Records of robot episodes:
◆ ◆ ◆ ◆
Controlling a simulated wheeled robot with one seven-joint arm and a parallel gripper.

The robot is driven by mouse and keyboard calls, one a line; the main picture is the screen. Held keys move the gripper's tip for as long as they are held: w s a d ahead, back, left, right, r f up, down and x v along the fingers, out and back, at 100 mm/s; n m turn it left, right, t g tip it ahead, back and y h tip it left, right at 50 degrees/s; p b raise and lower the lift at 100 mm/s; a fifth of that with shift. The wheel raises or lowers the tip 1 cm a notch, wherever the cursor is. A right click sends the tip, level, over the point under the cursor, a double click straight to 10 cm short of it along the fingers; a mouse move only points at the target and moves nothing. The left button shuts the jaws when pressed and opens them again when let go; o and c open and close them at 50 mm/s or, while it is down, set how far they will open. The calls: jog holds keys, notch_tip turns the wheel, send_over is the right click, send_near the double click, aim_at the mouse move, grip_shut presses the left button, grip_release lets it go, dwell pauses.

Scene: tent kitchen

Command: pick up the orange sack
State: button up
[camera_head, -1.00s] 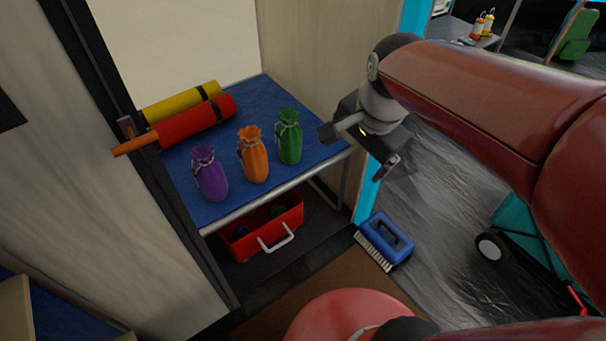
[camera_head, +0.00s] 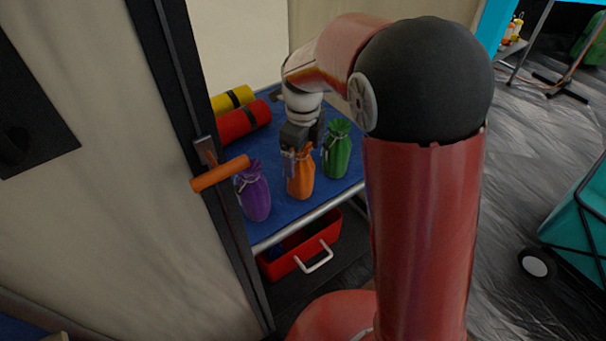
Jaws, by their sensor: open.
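The orange sack (camera_head: 301,183) stands upright on the blue-topped table (camera_head: 290,216), between a purple sack (camera_head: 254,194) on its left and a green sack (camera_head: 337,152) on its right. My gripper (camera_head: 302,160) points down at the top of the orange sack and is open. Its fingers overlap the sack's tied neck in the picture; whether they touch it I cannot tell. The gripper body hides the top of the orange sack.
A red roll (camera_head: 243,122) and a yellow roll (camera_head: 232,99) lie at the table's back left. An orange handle (camera_head: 220,174) juts from the dark door frame at left. A red crate (camera_head: 299,250) sits below the table. A teal cart (camera_head: 580,215) stands at right.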

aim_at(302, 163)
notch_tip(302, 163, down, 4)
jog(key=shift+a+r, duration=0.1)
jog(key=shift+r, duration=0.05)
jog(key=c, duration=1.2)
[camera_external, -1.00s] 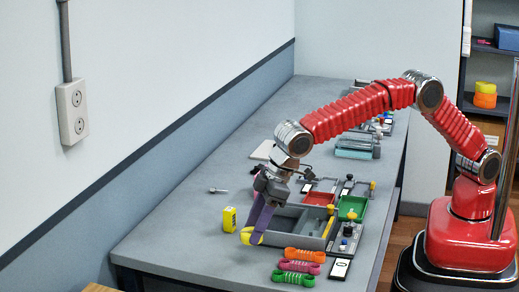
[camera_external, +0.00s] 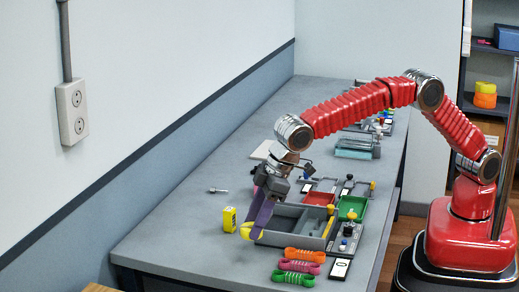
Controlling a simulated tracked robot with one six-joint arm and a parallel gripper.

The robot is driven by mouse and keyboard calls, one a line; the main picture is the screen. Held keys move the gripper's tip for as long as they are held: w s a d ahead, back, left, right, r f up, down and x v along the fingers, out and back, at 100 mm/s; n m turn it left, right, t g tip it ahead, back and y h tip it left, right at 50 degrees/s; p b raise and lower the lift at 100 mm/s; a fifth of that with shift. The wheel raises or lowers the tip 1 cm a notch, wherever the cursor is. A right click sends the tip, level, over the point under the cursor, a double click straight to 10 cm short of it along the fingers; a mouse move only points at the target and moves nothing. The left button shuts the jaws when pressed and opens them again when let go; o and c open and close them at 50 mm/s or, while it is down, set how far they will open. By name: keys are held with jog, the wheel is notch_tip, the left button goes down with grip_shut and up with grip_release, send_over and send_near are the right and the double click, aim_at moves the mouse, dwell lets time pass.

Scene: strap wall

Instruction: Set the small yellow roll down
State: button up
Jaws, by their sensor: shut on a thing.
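My gripper (camera_external: 258,222), with long purple fingers, points down and is shut on the small yellow roll (camera_external: 251,232). The roll shows as a yellow curved band at the fingertips, at the near left corner of the grey tray (camera_external: 277,239). Part of it is hidden by the fingers. I cannot tell whether it touches the table or hangs just above it.
A yellow block-shaped item (camera_external: 228,220) stands close to the left of the roll. Orange, pink and green strap bundles (camera_external: 299,266) lie in front on the grey table (camera_external: 190,240). Red (camera_external: 319,198) and green (camera_external: 352,208) trays lie behind. Bare table lies left and front left.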

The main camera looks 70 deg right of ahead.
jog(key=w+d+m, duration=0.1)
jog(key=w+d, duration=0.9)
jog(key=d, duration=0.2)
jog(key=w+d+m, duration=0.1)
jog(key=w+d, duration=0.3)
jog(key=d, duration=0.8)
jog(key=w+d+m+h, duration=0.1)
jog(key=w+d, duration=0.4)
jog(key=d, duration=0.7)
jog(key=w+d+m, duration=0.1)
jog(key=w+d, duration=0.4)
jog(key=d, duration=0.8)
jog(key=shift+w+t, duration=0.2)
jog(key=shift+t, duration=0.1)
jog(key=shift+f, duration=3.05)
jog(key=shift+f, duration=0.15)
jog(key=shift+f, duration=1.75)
◆ ◆ ◆ ◆
§ TASK TO COMPLETE: Gather and return every line that holds the string "simulated".

§ SOLUTION TO THIS TASK:
Controlling a simulated wheeled robot with one seven-joint arm and a parallel gripper.
Controlling a simulated tracked robot with one six-joint arm and a parallel gripper.

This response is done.